◆ **The problem**
Copy out all the entries word for word.

## begin Records

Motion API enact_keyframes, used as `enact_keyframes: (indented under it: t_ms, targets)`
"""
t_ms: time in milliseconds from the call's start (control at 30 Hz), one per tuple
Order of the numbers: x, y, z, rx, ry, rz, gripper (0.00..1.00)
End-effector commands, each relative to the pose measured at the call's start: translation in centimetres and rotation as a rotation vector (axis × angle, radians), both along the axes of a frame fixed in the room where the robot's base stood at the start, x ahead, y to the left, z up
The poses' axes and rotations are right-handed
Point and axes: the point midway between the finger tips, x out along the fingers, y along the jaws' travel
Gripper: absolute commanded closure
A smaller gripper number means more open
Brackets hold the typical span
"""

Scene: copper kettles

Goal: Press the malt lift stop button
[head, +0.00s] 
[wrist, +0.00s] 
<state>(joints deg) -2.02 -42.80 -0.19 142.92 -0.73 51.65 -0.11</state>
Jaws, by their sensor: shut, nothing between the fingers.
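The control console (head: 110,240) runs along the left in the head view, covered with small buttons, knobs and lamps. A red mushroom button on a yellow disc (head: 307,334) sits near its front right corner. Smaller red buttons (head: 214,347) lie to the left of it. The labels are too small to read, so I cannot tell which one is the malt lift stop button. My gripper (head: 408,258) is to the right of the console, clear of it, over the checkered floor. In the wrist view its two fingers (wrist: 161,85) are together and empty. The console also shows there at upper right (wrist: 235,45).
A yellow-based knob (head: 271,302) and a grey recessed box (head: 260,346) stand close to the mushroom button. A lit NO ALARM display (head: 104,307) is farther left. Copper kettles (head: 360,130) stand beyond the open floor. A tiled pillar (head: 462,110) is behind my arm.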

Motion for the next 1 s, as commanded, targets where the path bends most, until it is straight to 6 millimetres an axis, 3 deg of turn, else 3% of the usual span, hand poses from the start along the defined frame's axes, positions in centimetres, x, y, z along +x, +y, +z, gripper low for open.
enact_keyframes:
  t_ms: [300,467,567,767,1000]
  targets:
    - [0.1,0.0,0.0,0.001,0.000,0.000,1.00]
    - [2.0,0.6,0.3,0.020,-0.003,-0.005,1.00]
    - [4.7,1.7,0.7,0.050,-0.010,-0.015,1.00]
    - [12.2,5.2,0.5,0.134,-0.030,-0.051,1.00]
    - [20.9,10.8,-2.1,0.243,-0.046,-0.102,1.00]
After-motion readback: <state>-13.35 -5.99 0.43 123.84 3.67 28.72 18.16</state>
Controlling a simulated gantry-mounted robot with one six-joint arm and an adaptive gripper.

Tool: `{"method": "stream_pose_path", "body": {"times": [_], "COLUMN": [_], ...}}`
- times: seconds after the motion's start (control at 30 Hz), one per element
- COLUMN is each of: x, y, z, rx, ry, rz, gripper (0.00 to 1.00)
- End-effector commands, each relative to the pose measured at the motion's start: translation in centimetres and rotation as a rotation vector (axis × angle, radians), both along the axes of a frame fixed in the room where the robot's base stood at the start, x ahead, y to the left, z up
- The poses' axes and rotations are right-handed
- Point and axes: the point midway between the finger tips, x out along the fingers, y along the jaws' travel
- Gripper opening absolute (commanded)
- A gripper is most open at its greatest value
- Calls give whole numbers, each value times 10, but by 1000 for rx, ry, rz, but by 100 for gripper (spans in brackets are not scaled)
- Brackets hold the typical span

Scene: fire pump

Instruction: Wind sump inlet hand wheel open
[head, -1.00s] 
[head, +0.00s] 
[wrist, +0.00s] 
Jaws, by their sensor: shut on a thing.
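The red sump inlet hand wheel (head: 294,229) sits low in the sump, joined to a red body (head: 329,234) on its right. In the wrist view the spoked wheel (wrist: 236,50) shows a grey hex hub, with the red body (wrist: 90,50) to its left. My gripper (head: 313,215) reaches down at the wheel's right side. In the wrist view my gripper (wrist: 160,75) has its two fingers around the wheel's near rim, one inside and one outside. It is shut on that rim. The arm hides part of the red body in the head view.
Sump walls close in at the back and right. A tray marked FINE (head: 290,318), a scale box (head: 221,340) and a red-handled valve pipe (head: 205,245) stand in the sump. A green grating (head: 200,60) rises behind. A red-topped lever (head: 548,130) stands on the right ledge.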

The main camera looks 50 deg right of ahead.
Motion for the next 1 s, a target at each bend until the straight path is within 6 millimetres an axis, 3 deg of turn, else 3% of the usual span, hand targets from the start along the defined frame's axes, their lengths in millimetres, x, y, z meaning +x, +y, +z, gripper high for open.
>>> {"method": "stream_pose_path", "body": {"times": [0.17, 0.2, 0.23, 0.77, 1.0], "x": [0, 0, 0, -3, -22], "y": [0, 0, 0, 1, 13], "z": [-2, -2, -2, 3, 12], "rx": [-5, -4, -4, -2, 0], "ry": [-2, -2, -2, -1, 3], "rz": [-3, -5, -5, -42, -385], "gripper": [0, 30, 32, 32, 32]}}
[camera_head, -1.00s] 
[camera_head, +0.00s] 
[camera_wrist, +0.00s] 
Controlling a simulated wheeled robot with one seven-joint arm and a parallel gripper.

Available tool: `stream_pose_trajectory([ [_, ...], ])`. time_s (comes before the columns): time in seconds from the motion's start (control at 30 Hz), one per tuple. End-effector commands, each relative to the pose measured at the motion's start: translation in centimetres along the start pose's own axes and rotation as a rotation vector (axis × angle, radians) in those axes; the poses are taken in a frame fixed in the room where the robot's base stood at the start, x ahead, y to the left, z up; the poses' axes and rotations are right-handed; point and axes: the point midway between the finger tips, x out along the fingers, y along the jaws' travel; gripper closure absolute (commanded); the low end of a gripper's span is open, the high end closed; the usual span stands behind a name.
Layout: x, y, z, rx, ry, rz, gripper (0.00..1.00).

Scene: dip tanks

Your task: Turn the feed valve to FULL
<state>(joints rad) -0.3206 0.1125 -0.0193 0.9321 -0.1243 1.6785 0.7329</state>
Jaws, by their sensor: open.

## end Records

◆ **Task result**
Motion API enact_keyframes, used as `enact_keyframes: (indented under it: t_ms, targets)`
"""
t_ms: time in milliseconds from the call's start (control at 30 Hz), one per tuple
Order of the numbers: x, y, z, rx, ry, rz, gripper (0.00..1.00)
End-effector commands, each relative to the pose measured at the call's start: translation in centimetres and rotation as a rotation vector (axis × angle, radians), both along the axes of a frame fixed in the room where the robot's base stood at the start, x ahead, y to the left, z up
The poses' axes and rotations are right-handed
Point and axes: the point midway between the finger tips, x out along the fingers, y along the jaws' travel
Gripper: absolute commanded closure
A smaller gripper number means more open
Brackets hold the typical span
"""

Scene: copper kettles

Goal: Press the malt lift stop button
[head, +0.00s] 
[wrist, +0.00s] 
<state>(joints deg) -2.02 -42.80 -0.19 142.92 -0.73 51.65 -0.11</state>
Jaws, by their sensor: shut, nothing between the fingers.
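The control console (head: 110,240) runs along the left in the head view, covered with small buttons, knobs and lamps. A red mushroom button on a yellow disc (head: 307,334) sits near its front right corner. Smaller red buttons (head: 214,347) lie to the left of it. The labels are too small to read, so I cannot tell which one is the malt lift stop button. My gripper (head: 408,258) is to the right of the console, clear of it, over the checkered floor. In the wrist view its two fingers (wrist: 161,85) are together and empty. The console also shows there at upper right (wrist: 235,45).
A yellow-based knob (head: 271,302) and a grey recessed box (head: 260,346) stand close to the mushroom button. A lit NO ALARM display (head: 104,307) is farther left. Copper kettles (head: 360,130) stand beyond the open floor. A tiled pillar (head: 462,110) is behind my arm.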

Motion for the next 1 s, as commanded, targets where the path bends most, until it is straight to 6 millimetres an axis, 3 deg of turn, else 3% of the usual span, hand poses from the start along the defined frame's axes, positions in centimetres, x, y, z along +x, +y, +z, gripper low for open.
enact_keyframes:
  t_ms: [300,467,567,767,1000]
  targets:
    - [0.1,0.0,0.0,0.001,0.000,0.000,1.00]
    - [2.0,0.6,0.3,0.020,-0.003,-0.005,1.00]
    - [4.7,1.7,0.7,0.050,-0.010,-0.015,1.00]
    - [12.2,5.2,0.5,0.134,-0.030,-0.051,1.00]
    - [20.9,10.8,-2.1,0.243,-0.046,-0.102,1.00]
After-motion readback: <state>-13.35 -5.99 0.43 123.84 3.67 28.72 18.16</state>
Controlling a simulated gantry-mounted robot with one six-joint arm and an adaptive gripper.

Tool: `{"method": "stream_pose_path", "body": {"times": [_], "COLUMN": [_], ...}}`
- times: seconds after the motion's start (control at 30 Hz), one per element
- COLUMN is each of: x, y, z, rx, ry, rz, gripper (0.00 to 1.00)
- End-effector commands, each relative to the pose measured at the motion's start: translation in centimetres and rotation as a rotation vector (axis × angle, radians), both along the axes of a frame fixed in the room where the robot's base stood at the start, x ahead, y to the left, z up
- The poses' axes and rotations are right-handed
- Point and axes: the point midway between the finger tips, x out along the fingers, y along the jaws' travel
- Gripper opening absolute (commanded)
- A gripper is most open at its greatest value
- Calls give whole numbers, each value times 10, but by 1000 for rx, ry, rz, but by 100 for gripper (spans in brackets are not scaled)
- Brackets hold the typical span

Scene: fire pump

Instruction: Wind sump inlet hand wheel open
[head, -1.00s] 
[head, +0.00s] 
[wrist, +0.00s] 
Jaws, by their sensor: shut on a thing.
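The red sump inlet hand wheel (head: 294,229) sits low in the sump, joined to a red body (head: 329,234) on its right. In the wrist view the spoked wheel (wrist: 236,50) shows a grey hex hub, with the red body (wrist: 90,50) to its left. My gripper (head: 313,215) reaches down at the wheel's right side. In the wrist view my gripper (wrist: 160,75) has its two fingers around the wheel's near rim, one inside and one outside. It is shut on that rim. The arm hides part of the red body in the head view.
Sump walls close in at the back and right. A tray marked FINE (head: 290,318), a scale box (head: 221,340) and a red-handled valve pipe (head: 205,245) stand in the sump. A green grating (head: 200,60) rises behind. A red-topped lever (head: 548,130) stands on the right ledge.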

The main camera looks 50 deg right of ahead.
Motion for the next 1 s, a target at each bend until the straight path is within 6 millimetres an axis, 3 deg of turn, else 3% of the usual span, hand targets from the start along the defined frame's axes, their lengths in millimetres, x, y, z meaning +x, +y, +z, gripper high for open.
>>> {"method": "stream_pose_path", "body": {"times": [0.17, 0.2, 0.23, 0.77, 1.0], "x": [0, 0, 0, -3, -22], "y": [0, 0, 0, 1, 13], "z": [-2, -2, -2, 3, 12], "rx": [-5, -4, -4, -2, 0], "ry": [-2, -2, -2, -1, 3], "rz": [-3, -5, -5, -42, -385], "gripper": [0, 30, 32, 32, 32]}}
[camera_head, -1.00s] 
[camera_head, +0.00s] 
[camera_wrist, +0.00s] 
Controlling a simulated wheeled robot with one seven-joint arm and a parallel gripper.

Available tool: `stream_pose_trajectory([ [_, ...], ])`. time_s (comes before the columns): time in seconds from the motion's start (control at 30 Hz), one per tuple. End-effector commands, each relative to the pose measured at the motion's start: translation in centimetres along the start pose's own axes and rotation as a rotation vector (axis × angle, radians) in those axes; the poses are taken in a frame fixed in the room where the robot's base stood at the start, x ahead, y to the left, z up; the poses' axes and rotations are right-handed; point and axes: the point midway between the finger tips, x out along the fingers, y along the jaws' travel; gripper closure absolute (commanded); the low end of a gripper's span is open, the high end closed; the usual span stands behind a name.
Layout: x, y, z, rx, ry, rz, gripper (0.00..1.00).

Scene: dip tanks

Your task: Turn the feed valve to FULL
<state>(joints rad) -0.3206 0.1125 -0.0193 0.9321 -0.1243 1.6785 0.7329</state>
Jaws, by their sensor: open.

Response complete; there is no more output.